Give all the lines below again, exactly, with no pictures.

+++ RAW DATA

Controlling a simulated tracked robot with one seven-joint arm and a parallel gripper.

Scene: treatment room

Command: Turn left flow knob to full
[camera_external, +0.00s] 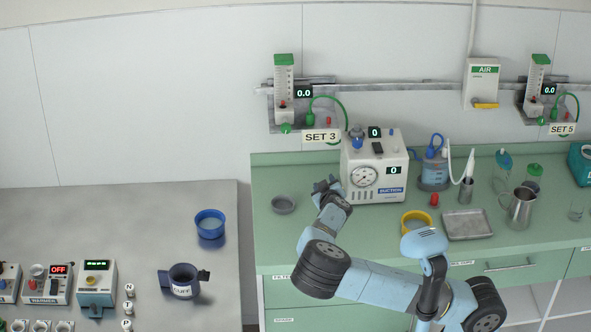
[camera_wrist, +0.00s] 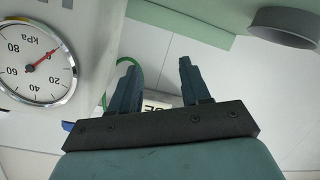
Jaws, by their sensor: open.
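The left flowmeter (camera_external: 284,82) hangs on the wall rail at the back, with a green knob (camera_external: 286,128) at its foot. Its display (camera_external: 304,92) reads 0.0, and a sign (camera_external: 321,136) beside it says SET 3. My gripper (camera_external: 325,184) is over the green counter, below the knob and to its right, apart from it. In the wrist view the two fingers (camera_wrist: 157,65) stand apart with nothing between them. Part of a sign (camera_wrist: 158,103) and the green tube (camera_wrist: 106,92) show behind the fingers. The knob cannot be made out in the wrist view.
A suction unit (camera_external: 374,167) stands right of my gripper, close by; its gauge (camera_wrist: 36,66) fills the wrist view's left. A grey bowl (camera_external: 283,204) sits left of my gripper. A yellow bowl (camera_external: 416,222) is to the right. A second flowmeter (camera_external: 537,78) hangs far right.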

++++++

# OUTPUT
Controlling a simulated tracked robot with one seven-joint arm and a parallel gripper.

Scene: treatment room

Command: Turn left flow knob to full
[camera_external, +0.00s] 
[camera_wrist, +0.00s] 
Jaws, by their sensor: open.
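The left flowmeter (camera_external: 284,82) hangs on the wall rail at the back, with a green knob (camera_external: 286,128) at its foot. Its display (camera_external: 304,92) reads 0.0, and a sign (camera_external: 321,136) beside it says SET 3. My gripper (camera_external: 325,184) is over the green counter, below the knob and to its right, apart from it. In the wrist view the two fingers (camera_wrist: 157,65) stand apart with nothing between them. Part of a sign (camera_wrist: 158,103) and the green tube (camera_wrist: 106,92) show behind the fingers. The knob cannot be made out in the wrist view.
A suction unit (camera_external: 374,167) stands right of my gripper, close by; its gauge (camera_wrist: 36,66) fills the wrist view's left. A grey bowl (camera_external: 283,204) sits left of my gripper. A yellow bowl (camera_external: 416,222) is to the right. A second flowmeter (camera_external: 537,78) hangs far right.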

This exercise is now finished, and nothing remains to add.